Collected data entries:
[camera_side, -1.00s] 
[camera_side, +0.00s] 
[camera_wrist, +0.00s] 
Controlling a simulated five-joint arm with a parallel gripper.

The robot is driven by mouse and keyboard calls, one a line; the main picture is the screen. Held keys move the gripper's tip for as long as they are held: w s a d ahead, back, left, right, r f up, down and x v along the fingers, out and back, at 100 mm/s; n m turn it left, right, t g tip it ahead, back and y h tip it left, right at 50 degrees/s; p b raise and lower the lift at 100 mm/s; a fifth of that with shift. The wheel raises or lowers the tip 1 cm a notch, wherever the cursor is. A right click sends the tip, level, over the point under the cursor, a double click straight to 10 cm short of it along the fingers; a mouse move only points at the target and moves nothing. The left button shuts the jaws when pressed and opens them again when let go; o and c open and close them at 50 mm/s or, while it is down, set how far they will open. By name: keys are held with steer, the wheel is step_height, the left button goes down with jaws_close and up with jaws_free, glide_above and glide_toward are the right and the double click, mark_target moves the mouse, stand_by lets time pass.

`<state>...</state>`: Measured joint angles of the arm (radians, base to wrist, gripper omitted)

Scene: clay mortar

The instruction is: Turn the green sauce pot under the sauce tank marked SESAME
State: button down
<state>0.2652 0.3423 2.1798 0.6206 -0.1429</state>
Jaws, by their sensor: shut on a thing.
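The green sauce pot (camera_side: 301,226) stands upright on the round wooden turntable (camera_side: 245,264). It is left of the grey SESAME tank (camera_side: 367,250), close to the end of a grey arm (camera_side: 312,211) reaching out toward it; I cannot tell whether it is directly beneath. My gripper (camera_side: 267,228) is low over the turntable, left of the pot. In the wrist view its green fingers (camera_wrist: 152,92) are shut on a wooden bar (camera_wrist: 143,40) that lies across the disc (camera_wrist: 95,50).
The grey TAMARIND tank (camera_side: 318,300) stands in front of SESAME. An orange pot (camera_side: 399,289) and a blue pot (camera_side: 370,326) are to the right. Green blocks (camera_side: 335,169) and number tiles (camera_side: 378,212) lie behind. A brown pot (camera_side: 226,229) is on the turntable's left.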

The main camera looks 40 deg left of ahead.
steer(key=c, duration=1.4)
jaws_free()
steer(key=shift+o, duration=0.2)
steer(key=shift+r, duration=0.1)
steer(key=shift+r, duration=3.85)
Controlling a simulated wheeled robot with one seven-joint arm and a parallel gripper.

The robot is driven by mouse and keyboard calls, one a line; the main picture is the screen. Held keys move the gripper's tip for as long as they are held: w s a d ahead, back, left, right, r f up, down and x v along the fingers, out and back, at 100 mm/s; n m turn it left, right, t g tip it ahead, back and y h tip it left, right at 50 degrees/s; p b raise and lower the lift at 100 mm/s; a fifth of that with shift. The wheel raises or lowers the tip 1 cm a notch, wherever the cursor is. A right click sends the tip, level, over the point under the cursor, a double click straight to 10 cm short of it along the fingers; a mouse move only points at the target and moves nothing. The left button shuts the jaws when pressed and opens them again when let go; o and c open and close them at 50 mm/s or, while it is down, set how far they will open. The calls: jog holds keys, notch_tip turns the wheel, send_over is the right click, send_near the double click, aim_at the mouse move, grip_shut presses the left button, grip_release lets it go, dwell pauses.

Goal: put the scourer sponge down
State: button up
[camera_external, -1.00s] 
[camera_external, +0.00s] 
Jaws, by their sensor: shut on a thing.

• SHORT TASK
Extract the listing in its entirety and repeat it exactly.

• COMPLETED TASK
[camera_side, -1.00s] 
[camera_side, +0.00s] 
[camera_wrist, +0.00s] 
Controlling a simulated five-joint arm with a parallel gripper.

The robot is driven by mouse and keyboard calls, one a line; the main picture is the screen. Held keys move the gripper's tip for as long as they are held: w s a d ahead, back, left, right, r f up, down and x v along the fingers, out and back, at 100 mm/s; n m turn it left, right, t g tip it ahead, back and y h tip it left, right at 50 degrees/s; p b raise and lower the lift at 100 mm/s; a fifth of that with shift. The wheel raises or lowers the tip 1 cm a notch, wherever the cursor is. A right click sends the tip, level, over the point under the cursor, a double click straight to 10 cm short of it along the fingers; a mouse move only points at the target and moves nothing. The left button shuts the jaws when pressed and opens them again when let go; o and c open and close them at 50 mm/s or, while it is down, set how far they will open. By name: keys are held with steer, the wheel is step_height, the left button goes down with jaws_close and up with jaws_free, glide_above and glide_toward are the right and the double click, mark_target moves the mouse, stand_by lets time pass.

`<state>...</state>`: Measured joint angles of the arm (radians, base to wrist, gripper omitted)

Scene: clay mortar

The instruction is: Turn the green sauce pot under the sauce tank marked SESAME
State: button down
<state>0.2652 0.3423 2.1798 0.6206 -0.1429</state>
Jaws, by their sensor: shut on a thing.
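The green sauce pot (camera_side: 301,226) stands upright on the round wooden turntable (camera_side: 245,264). It is left of the grey SESAME tank (camera_side: 367,250), close to the end of a grey arm (camera_side: 312,211) reaching out toward it; I cannot tell whether it is directly beneath. My gripper (camera_side: 267,228) is low over the turntable, left of the pot. In the wrist view its green fingers (camera_wrist: 152,92) are shut on a wooden bar (camera_wrist: 143,40) that lies across the disc (camera_wrist: 95,50).
The grey TAMARIND tank (camera_side: 318,300) stands in front of SESAME. An orange pot (camera_side: 399,289) and a blue pot (camera_side: 370,326) are to the right. Green blocks (camera_side: 335,169) and number tiles (camera_side: 378,212) lie behind. A brown pot (camera_side: 226,229) is on the turntable's left.

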The main camera looks 40 deg left of ahead.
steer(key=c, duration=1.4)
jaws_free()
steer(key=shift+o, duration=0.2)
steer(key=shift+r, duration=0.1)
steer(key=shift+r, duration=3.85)
Controlling a simulated wheeled robot with one seven-joint arm and a parallel gripper.

The robot is driven by mouse and keyboard calls, one a line; the main picture is the screen. Held keys move the gripper's tip for as long as they are held: w s a d ahead, back, left, right, r f up, down and x v along the fingers, out and back, at 100 mm/s; n m turn it left, right, t g tip it ahead, back and y h tip it left, right at 50 degrees/s; p b raise and lower the lift at 100 mm/s; a fifth of that with shift. The wheel raises or lowers the tip 1 cm a notch, wherever the cursor is. A right click sends the tip, level, over the point under the cursor, a double click straight to 10 cm short of it along the fingers; a mouse move only points at the target and moves nothing. The left button shuts the jaws when pressed and opens them again when let go; o and c open and close them at 50 mm/s or, while it is down, set how far they will open. The calls: jog holds keys, notch_tip turns the wheel, send_over is the right click, send_near the double click, aim_at the mouse move, grip_shut presses the left button, grip_release lets it go, dwell pauses.

Goal: put the scourer sponge down
State: button up
[camera_external, -1.00s] 
[camera_external, +0.00s] 
Jaws, by their sensor: shut on a thing.

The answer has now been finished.